Here are just some facts surrounding the issues of aid to Africa.

IF... WE STOP GIVING AID TO AFRICA
BBC Two
Sunday, 25 June, 2005
1900 BST

  • Africa is the world's most indebted and aid-dependent region, with 17% of GDP flowing out in debt repayments.
    (Source: World Bank Report 2000: "Can Africa Claim the Twenty-first Century?")

  • The total combined income of 48 countries in Africa is little more than that of Belgium.
    (Source: World Bank Report 2000: "Can Africa Claim the Twenty-first Century?")

  • Between 1990 and 1998 the number of people living in poverty actually increased in sub-Saharan Africa from 242 to 291 million people.
    (Source: "Aid and Reform in Africa", The World Bank 2001.)
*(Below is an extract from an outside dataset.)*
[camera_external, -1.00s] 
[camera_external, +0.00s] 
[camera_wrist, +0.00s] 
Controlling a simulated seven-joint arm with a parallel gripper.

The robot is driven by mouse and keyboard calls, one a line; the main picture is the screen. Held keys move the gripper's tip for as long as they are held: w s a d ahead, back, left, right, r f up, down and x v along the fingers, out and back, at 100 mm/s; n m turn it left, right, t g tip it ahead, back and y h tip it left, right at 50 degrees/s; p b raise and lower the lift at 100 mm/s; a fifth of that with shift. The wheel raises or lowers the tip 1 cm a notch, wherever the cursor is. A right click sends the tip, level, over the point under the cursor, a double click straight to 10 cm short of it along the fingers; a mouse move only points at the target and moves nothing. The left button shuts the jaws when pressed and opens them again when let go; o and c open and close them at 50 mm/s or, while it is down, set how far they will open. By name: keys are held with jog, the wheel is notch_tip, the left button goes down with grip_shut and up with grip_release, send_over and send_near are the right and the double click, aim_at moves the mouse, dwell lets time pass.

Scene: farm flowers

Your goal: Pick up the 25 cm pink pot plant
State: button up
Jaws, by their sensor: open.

  • The number of people living in Africa on less than a dollar a day is expected to increase from nearly 291 million in 1998 to nearly 330 million in 2008, even allowing for faster economic growth. If lower economic growth is assumed the number could be as high as 406 million.
    (Source: "Aid and Reform in Africa", The World Bank 2001.)

  • More than two million African infants die annually before their first birthday
    (Source: African Poverty at the Millennium, World Bank, Washington DC, 2001, in Reality of Aid, 2002.)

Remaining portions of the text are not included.